Zweitens erlaube Art.21 der Charta (Diskriminierungsverbot) keine unterschiedliche Behandlung von zwei Arten von Situationen, die beide grenzüberschreitende Elemente beinhalteten. Nach dem Wortlaut der Richtlinie liege eine grenzüberschreitende Situation vor, wenn eine vorsätzliche Gewalttat in einem anderem als dem Mitgliedstaat begangen worden sei, in dem das Opfer seinen gewöhnlichen Aufenthalt habe („reisendes Opfer“). Es gebe aber auch –in der Richtlinie nicht ausdrücklich erwähnte– Situationen, in denen der Täter und nicht das Opfer von seiner Freizügigkeit Gebrauch gemacht habe („reisender Täter“). Gerade in diesen Situationen könne der Täter leicht flüchten, indem er in sein Land zurückkehre. Daher wäre es nicht gerechtfertigt, solche Fälle vom Anwendungsbereich der Richtlinie auszunehmen.
Schließlich führt der Generalanwalt das Argument der Gewaltenteilung zwischen dem Gesetzgeber und den Gerichten an.
Die Kommission macht geltend, der Rat habe beabsichtigt, den Anwendungsbereich der Richtlinie nicht auf die Regeln für die Entschädigung von Opfern in innerstaatlichen (nicht grenzüberschreitenden) Fällen zu erstrecken. Nach Ansicht des Generalanwalts ist aber eine solche klare Absicht weder aus dem Text der Richtlinie noch aus den vorbereitenden Arbeiten ersichtlich.

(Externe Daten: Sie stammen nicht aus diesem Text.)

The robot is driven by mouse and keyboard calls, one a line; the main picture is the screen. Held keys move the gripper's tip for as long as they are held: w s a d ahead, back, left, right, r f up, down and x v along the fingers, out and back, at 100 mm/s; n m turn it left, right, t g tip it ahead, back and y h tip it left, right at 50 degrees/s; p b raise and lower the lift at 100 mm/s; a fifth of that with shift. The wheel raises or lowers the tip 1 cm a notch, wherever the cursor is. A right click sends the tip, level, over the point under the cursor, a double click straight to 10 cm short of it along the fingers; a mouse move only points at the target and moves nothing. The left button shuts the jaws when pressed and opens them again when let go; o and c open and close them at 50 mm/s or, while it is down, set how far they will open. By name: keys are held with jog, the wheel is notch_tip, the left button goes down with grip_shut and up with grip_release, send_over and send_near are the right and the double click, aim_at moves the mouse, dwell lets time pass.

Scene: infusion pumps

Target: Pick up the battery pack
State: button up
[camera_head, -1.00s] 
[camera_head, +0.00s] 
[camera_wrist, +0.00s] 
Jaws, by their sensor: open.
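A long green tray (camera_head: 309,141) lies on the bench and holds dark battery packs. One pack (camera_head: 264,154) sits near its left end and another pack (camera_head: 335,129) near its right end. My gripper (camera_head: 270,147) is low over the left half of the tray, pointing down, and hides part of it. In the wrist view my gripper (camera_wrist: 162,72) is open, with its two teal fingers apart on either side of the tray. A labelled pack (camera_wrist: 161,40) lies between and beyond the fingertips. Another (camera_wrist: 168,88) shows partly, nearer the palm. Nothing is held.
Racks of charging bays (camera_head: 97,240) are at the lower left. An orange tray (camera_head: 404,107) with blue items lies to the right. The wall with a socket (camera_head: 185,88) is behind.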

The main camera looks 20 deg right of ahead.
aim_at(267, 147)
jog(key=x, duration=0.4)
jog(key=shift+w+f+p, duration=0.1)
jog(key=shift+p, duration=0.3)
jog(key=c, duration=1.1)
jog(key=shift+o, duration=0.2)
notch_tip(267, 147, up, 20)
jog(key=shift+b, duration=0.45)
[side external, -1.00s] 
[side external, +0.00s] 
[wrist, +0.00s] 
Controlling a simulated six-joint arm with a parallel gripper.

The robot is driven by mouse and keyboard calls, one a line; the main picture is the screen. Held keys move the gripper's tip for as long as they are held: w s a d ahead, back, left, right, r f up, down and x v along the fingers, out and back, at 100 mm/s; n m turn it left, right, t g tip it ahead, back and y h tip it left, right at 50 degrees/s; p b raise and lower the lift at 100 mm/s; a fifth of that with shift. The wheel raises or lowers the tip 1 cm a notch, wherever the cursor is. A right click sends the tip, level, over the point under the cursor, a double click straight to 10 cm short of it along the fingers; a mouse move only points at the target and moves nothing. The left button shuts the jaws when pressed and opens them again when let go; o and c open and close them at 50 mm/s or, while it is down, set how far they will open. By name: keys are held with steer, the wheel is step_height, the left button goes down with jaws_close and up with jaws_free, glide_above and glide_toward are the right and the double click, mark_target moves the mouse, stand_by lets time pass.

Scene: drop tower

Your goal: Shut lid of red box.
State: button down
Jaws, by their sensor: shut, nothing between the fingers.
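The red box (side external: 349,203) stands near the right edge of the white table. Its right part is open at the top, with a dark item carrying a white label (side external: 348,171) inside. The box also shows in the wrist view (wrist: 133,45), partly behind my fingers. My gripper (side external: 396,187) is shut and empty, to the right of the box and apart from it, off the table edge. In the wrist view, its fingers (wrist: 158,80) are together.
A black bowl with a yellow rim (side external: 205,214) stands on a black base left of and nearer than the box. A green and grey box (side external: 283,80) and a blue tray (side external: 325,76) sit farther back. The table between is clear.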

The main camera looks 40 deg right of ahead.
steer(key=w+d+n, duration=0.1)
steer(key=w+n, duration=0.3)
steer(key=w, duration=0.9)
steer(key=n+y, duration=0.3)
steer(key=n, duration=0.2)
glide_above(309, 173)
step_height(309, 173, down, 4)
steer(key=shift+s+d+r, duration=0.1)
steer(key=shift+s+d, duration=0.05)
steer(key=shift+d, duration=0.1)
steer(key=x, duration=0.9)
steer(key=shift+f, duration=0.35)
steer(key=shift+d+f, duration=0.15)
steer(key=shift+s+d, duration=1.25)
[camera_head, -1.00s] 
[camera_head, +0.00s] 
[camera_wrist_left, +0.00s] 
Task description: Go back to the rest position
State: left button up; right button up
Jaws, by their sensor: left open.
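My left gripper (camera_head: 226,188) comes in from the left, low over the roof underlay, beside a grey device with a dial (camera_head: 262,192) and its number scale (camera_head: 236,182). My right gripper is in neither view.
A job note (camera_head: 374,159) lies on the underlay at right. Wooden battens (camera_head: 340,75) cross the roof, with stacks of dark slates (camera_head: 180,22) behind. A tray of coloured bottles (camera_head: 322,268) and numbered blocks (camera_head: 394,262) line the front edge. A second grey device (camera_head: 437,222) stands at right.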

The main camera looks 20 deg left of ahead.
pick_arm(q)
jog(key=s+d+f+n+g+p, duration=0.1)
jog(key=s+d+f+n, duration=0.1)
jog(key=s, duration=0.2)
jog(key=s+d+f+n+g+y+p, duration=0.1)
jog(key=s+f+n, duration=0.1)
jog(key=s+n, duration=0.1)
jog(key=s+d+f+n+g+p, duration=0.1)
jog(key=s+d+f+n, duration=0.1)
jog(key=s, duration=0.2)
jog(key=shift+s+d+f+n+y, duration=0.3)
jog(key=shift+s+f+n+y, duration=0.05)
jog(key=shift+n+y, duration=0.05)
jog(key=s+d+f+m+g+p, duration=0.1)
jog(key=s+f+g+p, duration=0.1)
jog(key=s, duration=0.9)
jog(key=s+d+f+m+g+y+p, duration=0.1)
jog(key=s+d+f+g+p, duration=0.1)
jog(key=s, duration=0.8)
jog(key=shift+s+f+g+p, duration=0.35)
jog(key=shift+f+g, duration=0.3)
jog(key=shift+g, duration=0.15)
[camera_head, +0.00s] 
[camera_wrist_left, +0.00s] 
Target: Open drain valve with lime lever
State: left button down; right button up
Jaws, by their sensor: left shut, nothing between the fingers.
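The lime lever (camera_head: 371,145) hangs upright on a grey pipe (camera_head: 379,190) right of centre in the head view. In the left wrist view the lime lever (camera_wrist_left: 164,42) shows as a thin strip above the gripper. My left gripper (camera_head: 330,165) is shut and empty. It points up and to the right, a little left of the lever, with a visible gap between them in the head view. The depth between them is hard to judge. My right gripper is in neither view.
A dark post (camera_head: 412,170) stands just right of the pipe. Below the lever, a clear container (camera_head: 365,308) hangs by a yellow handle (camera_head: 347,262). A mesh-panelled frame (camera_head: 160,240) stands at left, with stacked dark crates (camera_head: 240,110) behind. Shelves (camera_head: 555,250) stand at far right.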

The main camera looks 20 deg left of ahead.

Jedenfalls könne der subjektive Wille des historischen Gesetzgebers, der im schließlich erlassenen Recht nirgendwo klar formuliert worden sei, nicht ausschlaggebend und daher für den Gerichtshof nicht bindend sein. In Bezug auf die zweite Frage der Corte Suprema di Cassazione schlägt Generalanwalt Bobek dem Gerichtshof die Antwort vor, dass eine Entschädigung eines Opfers „gerecht und angemessen“ im Sinne der Richtlinie sei, wenn mit ihr ein bedeutsamer Beitrag zum Ersatz des dem Opfer zugefügten Schadens geleistet werde. Insbesondere dürfe der Betrag der gewährten Entschädigung nicht so niedrig sein, dass er rein symbolisch erscheine oder für das Opfer praktisch von vernachlässigbarem oder geringem Nutzen sei. Der Generalanwalt ist der Auffassung, dass die Mitgliedstaaten, die insoweit über ein weites Ermessen verfügten, die Entschädigung als Pauschal- oder standardisierten Betrag festlegen könnten.